Tout cela ne serait pas arrivé si la justice civile avait fait son boulot, aussi bien dans l'affaire de l'aéroport que dans plusieurs autres affaires pendantes devant elle. A ce jour, pas moins de trente affaires impliquant des députés dormiraient dans ses tiroirs. Officiellement, elle est en vacances, mais les mesures exceptionnelles ne justifieraient-elles pas la suspension des vacances de quelques juges en charge des dossiers dormants ?
Cette passivité, pour ne pas dire complicité, de la justice civile a poussé Kaïs Saïed à saisir la justice militaire, mais le risque est qu'il fuit la goutte pour se trouver sous la gouttière, comme le dit un proverbe tunisien. Les députés d'Al Karama crient déjà au scandale de se trouver convoqués par les militaires et le risque est qu'ils deviennent victimes aux yeux de l'opinion internationale. Un procès inéquitable rendrait n'importe qui victime, même si les crimes du suspect sont avérés.
Ce serait le comble donc que les députés d'Al Karama deviennent demain des victimes d'un régime répressif et d'une justice aux ordres, comme l'ont été hier les terroristes d'Ennahdha.

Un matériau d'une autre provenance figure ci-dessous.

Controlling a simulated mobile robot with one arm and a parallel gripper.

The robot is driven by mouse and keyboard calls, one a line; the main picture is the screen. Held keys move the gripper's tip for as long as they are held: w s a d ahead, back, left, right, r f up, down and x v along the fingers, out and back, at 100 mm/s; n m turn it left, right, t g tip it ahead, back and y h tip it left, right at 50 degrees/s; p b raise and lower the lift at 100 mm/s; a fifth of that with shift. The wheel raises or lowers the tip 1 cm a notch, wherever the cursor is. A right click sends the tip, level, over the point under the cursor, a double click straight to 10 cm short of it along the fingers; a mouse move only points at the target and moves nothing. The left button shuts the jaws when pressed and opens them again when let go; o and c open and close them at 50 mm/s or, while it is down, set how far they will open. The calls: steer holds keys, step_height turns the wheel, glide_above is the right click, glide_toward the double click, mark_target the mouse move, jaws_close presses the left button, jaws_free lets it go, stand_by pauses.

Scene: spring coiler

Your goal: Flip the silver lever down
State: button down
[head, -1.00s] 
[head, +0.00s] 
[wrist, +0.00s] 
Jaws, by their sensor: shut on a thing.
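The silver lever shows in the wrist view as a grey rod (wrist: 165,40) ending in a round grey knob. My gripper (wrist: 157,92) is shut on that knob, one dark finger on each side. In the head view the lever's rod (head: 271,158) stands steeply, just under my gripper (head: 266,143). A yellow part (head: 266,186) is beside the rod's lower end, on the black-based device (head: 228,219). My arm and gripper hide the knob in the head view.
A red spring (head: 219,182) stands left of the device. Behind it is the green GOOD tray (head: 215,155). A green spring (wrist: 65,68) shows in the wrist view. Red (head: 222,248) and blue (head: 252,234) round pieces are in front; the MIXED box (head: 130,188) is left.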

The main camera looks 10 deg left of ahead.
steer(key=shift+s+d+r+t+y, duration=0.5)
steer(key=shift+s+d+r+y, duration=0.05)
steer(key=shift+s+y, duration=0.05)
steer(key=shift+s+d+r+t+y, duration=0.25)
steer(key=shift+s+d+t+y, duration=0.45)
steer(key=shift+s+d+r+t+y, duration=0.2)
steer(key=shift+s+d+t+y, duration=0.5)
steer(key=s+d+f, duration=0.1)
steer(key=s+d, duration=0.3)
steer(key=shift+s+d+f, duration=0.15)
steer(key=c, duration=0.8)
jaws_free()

Victimisation de réels voyous, discrédit de la justice militaire, désobéissance dans les faits de la police qui ne veut pas être complice d'actes illégaux, Kaïs Saïed prend vraiment des risques en insistant à mettre la main coûte que coûte sur ces députés. Sa stratégie n'est déjà pas viable et elle ne le sera pas, ni sur le court, ni sur le long terme. Pour réussir, c'est la justice civile qui doit se lever de sa torpeur et faire son travail pour convoquer et faire arrêter tous ces voyous qui se cachaient derrière leur immunité pour lui échapper. Kaïs Saïed n'a pas d'autre alternative.